In the records below, tally every line containing "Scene". Report only the total.

--- RAW RECORDS ---

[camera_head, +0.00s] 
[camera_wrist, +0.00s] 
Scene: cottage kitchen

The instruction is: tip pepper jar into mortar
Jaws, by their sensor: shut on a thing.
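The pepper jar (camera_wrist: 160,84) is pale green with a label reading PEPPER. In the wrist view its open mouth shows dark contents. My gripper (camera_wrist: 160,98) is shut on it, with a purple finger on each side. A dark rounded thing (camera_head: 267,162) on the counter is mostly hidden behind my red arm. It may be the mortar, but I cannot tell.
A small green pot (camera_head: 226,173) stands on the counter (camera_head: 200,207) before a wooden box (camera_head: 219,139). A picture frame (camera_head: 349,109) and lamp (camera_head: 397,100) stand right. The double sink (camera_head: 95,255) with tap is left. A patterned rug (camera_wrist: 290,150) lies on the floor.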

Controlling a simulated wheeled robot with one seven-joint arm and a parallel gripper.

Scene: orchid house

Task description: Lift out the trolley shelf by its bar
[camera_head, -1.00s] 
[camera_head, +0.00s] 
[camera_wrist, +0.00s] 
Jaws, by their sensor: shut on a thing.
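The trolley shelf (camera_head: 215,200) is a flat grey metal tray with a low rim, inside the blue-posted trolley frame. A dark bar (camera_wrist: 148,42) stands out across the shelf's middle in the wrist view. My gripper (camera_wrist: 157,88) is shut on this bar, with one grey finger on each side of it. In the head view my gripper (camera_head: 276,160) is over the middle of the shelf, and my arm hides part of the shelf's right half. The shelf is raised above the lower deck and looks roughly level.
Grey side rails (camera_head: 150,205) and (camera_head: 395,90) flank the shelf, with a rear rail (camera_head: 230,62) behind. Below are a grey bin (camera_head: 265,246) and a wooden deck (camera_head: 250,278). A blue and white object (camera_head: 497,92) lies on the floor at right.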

---

_SOLUTION TO THIS EXERCISE_
2